**The records**
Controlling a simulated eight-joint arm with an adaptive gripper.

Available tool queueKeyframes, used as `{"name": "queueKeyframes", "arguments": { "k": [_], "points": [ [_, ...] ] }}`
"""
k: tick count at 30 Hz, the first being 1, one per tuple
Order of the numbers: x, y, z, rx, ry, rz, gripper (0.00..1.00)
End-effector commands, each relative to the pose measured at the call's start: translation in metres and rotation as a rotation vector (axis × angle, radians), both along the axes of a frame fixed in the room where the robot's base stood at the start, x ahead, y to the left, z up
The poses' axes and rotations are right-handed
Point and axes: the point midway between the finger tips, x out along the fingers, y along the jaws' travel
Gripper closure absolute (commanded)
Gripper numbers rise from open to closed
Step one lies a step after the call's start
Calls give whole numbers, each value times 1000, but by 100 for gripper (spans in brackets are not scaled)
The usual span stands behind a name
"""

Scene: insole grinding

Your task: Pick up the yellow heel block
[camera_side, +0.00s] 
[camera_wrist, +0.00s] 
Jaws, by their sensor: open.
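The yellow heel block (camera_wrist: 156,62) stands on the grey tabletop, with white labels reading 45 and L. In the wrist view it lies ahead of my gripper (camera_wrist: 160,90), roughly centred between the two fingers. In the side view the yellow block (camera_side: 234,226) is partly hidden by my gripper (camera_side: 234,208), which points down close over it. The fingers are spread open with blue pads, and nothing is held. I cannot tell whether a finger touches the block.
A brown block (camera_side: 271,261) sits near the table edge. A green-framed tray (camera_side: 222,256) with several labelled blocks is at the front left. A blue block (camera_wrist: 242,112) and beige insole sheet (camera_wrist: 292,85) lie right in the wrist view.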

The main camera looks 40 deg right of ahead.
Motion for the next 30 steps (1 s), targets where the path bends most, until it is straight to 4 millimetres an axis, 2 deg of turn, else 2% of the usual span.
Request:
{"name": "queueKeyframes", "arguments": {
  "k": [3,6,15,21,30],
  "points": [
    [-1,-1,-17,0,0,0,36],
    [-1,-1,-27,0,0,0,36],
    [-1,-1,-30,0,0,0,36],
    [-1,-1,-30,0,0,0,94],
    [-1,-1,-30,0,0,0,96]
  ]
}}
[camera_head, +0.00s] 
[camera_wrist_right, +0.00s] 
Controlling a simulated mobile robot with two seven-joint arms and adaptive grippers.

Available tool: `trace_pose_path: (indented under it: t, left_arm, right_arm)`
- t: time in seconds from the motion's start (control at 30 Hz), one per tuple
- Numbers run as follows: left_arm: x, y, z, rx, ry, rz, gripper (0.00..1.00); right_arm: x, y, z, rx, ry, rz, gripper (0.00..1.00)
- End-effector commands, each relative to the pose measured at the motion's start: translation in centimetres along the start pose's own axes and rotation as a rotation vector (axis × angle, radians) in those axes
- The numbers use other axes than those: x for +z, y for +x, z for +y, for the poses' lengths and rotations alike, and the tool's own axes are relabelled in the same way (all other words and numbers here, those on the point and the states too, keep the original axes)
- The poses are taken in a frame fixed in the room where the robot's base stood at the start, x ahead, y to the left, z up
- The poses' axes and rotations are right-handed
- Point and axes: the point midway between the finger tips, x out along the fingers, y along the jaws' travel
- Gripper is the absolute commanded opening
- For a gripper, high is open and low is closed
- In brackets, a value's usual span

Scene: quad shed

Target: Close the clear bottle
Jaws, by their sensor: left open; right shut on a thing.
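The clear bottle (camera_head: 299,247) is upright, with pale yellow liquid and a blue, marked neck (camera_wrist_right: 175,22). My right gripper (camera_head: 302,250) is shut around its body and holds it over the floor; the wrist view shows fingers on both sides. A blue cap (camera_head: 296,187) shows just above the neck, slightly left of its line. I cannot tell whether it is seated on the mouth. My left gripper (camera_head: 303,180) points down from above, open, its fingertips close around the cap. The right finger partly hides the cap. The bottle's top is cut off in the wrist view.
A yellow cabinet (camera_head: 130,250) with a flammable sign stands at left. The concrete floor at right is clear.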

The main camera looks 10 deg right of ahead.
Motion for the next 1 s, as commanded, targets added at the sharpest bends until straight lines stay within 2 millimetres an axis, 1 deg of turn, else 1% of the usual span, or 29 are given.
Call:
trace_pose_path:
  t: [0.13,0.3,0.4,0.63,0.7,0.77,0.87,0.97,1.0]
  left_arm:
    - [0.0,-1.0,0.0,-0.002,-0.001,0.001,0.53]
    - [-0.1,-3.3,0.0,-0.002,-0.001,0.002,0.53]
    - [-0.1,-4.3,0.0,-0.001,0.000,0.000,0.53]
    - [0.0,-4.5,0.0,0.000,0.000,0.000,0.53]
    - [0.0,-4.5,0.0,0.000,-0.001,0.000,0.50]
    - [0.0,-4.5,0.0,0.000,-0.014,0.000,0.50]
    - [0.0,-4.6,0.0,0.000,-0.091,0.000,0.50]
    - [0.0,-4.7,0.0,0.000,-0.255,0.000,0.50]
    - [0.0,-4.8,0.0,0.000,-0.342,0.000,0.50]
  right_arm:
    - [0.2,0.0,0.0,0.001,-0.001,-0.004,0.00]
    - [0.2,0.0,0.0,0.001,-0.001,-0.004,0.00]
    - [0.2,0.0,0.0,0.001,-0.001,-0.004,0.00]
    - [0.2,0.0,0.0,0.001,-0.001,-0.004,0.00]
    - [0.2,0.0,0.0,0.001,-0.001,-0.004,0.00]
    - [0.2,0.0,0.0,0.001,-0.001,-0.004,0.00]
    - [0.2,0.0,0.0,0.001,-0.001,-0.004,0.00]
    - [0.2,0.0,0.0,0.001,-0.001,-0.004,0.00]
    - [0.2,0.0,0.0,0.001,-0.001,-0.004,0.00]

**Goal of the exercise**
Look above for the line that contains "- The numbers". Starting there, transcribe every line exactly until you have copied the line that contains "- In brackets, a value's usual span".

**Answer to the task**
- The numbers use other axes than those: x for +z, y for +x, z for +y, for the poses' lengths and rotations alike, and the tool's own axes are relabelled in the same way (all other words and numbers here, those on the point and the states too, keep the original axes)
- The poses are taken in a frame fixed in the room where the robot's base stood at the start, x ahead, y to the left, z up
- The poses' axes and rotations are right-handed
- Point and axes: the point midway between the finger tips, x out along the fingers, y along the jaws' travel
- Gripper is the absolute commanded opening
- For a gripper, high is open and low is closed
- In brackets, a value's usual span

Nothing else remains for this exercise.